Under these circumstances, the police had probable cause to believe that marijuana, drug money, or both had been stashed in the vehicle. See Spinner v. United States, 618 A.2d 176, 179 (D.C.1992) (“[t]he police could also reasonably conclude that the sellers would stash the proceeds of the drug sales in their cars, as well as the drugs”); see also id. at 180 (King, J., concurring); United States v. Wider, 293 U.S.App. D.C. 16, 19, 951 F.2d 1283, 1286 (1991). Probable cause having been established, the officers were authorized to search the entire vehicle, including the trunk and the bag in the trunk. California v. Acevedo, 500 U.S. 565, 570-80, 111 S.Ct. 1982, 1986-91, 114 L.Ed.2d 619 (1991); United States v. Ross, 456 U.S. 798, 825, 102 S.Ct. 2157, 2173, 72 L.Ed.2d 572 (1982).
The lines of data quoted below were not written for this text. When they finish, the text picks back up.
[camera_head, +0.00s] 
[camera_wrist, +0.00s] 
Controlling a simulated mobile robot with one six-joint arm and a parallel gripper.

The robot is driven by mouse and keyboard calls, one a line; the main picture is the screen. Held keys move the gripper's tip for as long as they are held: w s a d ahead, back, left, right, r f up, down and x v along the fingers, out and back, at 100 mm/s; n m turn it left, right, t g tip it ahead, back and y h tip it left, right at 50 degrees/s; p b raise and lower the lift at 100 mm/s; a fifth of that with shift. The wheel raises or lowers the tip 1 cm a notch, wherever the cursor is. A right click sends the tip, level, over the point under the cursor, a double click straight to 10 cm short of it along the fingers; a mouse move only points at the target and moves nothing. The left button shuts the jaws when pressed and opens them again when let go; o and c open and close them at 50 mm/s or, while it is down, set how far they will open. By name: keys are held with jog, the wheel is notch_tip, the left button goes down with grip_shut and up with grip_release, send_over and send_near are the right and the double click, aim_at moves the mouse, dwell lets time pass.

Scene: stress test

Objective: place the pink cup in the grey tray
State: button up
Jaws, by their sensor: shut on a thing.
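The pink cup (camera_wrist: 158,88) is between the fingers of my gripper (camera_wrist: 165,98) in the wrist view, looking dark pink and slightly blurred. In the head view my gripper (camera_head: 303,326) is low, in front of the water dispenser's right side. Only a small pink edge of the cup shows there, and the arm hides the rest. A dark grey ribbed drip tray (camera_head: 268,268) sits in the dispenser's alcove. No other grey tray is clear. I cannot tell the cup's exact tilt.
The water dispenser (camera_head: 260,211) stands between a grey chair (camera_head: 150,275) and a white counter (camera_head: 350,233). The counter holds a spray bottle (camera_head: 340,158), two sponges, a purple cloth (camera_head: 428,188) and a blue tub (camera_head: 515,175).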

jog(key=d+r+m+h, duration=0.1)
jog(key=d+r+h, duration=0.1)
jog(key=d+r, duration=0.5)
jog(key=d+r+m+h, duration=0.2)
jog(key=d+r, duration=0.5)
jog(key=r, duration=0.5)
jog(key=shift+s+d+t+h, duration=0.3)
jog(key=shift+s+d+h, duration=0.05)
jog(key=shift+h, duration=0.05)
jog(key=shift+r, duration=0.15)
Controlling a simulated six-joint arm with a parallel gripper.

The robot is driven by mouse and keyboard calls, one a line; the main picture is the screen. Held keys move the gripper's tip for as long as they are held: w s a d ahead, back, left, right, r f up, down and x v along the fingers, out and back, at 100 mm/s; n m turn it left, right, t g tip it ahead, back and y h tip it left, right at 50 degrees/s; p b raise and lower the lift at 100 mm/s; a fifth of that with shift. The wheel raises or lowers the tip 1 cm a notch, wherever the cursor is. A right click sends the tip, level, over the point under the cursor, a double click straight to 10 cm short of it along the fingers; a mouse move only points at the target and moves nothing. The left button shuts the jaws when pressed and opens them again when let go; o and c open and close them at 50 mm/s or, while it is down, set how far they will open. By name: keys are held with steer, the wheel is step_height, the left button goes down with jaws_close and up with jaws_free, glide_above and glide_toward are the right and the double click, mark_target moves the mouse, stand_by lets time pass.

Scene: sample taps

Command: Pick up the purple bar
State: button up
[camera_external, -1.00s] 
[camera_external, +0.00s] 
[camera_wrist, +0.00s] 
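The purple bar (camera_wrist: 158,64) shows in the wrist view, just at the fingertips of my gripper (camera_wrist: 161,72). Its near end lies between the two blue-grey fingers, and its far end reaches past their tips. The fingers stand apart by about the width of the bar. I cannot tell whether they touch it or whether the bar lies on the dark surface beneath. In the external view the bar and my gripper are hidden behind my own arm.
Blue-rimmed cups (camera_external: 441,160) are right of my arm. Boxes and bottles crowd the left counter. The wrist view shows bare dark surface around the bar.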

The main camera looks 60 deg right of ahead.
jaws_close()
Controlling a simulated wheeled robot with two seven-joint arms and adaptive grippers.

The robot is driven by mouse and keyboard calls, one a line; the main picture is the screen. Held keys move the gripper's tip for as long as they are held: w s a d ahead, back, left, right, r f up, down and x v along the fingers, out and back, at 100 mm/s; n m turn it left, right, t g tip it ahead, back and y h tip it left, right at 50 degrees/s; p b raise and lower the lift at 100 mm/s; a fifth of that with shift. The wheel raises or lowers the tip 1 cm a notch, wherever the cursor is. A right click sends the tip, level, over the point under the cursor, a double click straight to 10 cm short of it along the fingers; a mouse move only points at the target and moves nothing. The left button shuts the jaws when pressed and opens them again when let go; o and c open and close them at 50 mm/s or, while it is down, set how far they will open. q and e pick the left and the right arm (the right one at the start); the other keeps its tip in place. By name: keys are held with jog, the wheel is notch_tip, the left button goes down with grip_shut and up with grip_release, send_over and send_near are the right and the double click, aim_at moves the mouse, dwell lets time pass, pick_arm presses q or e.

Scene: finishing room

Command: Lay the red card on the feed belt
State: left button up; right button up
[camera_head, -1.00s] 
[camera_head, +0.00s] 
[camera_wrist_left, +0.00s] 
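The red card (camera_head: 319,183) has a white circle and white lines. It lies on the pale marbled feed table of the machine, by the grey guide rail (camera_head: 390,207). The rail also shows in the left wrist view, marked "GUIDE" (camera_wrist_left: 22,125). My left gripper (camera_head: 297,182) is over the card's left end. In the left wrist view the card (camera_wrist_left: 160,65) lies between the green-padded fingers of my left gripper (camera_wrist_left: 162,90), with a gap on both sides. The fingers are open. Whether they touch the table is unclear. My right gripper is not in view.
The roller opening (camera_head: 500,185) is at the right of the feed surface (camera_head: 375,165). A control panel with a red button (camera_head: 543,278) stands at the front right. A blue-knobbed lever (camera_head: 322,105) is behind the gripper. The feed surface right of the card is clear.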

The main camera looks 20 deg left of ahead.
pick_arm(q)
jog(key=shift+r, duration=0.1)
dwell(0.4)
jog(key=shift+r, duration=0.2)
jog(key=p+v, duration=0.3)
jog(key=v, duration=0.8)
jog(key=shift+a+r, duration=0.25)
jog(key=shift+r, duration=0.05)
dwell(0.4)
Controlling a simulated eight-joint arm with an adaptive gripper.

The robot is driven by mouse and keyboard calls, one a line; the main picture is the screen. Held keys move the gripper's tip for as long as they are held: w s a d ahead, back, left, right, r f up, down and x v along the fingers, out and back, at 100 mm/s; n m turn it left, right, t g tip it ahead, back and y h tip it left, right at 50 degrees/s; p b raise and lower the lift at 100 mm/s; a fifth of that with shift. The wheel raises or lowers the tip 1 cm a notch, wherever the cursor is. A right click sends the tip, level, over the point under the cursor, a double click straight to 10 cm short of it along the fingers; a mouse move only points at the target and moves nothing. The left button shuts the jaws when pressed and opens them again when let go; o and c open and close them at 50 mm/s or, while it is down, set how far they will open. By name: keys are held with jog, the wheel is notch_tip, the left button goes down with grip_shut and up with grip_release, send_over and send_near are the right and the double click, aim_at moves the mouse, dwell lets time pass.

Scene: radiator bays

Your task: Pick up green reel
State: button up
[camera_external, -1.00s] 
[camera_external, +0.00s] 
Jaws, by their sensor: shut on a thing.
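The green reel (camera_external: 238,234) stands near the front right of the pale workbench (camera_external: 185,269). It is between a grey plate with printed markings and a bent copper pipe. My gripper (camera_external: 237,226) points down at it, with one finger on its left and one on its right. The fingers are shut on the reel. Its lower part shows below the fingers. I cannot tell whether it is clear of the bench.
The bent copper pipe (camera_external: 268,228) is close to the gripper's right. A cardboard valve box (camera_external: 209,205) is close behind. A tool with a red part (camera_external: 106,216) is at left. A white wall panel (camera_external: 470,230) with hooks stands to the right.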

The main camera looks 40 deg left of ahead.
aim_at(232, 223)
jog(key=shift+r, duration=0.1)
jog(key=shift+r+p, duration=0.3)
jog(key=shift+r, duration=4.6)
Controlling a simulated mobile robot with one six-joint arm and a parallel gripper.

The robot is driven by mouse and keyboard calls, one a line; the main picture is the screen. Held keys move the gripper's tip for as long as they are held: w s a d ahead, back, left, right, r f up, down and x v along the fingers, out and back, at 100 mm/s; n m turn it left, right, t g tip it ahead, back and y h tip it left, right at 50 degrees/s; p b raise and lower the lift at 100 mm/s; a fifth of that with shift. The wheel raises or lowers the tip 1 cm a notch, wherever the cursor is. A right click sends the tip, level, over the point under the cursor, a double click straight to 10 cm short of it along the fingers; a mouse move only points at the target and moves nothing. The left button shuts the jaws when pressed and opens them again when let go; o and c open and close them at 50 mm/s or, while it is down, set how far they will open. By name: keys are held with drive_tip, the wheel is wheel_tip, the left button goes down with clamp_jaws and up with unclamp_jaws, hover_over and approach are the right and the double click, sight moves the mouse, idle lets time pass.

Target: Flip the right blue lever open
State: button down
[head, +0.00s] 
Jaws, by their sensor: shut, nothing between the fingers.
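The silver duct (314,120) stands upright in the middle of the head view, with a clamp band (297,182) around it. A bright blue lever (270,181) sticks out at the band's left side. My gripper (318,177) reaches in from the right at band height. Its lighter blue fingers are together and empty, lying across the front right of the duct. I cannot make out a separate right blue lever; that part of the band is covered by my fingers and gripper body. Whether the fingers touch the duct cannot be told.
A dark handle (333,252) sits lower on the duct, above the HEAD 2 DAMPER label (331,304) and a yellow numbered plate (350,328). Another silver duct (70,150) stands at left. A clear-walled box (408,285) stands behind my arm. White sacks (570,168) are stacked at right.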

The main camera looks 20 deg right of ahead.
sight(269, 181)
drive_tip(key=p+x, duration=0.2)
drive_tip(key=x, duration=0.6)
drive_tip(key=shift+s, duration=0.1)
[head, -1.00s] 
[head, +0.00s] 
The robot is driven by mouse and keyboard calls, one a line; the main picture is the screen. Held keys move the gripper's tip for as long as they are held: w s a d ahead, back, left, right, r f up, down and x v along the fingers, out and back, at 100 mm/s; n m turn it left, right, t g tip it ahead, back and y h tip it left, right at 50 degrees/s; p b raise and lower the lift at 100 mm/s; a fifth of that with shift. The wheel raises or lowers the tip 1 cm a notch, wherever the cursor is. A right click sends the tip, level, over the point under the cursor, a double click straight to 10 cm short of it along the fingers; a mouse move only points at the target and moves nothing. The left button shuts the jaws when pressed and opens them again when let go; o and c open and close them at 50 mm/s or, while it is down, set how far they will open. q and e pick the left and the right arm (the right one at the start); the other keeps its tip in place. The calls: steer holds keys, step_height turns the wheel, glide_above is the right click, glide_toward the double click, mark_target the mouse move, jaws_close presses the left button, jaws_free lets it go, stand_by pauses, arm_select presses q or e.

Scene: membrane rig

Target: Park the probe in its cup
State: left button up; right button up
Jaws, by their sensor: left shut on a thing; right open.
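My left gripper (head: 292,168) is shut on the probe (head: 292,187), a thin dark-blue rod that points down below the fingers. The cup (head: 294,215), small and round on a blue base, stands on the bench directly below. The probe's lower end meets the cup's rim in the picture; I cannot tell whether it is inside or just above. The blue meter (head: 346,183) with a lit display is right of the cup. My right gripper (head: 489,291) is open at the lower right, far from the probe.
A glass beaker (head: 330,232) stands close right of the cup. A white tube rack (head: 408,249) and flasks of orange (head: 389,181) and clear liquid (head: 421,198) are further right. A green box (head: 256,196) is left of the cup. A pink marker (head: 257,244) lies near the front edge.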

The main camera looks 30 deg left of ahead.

The trial judge apparently grounded her decision on the belief that the government was required to establish a nexus between the trunk and the unlawful activity, and that a link between the vehicle and that activity was insufficient. Insofar as Arkansas v. Sanders, 442 U.S. 753, 763-66, 99 S.Ct. 2586, 2592-94, 61 L.Ed.2d 235 (1979), which Brown cited to the trial court, may previously have supported such a position, that aspect of the Sanders opinion is no longer sound law. Acevedo, supra, 500 U.S. at 579, 111 S.Ct. at 1990.
For the foregoing reasons, the judgment is reversed, and the case is remanded with instructions to deny in its entirety Brown's motion to suppress evidence.
1. Smith was unable to identify either the object which the suspected buyer gave to Brown or the item which Brown tossed to the buyer.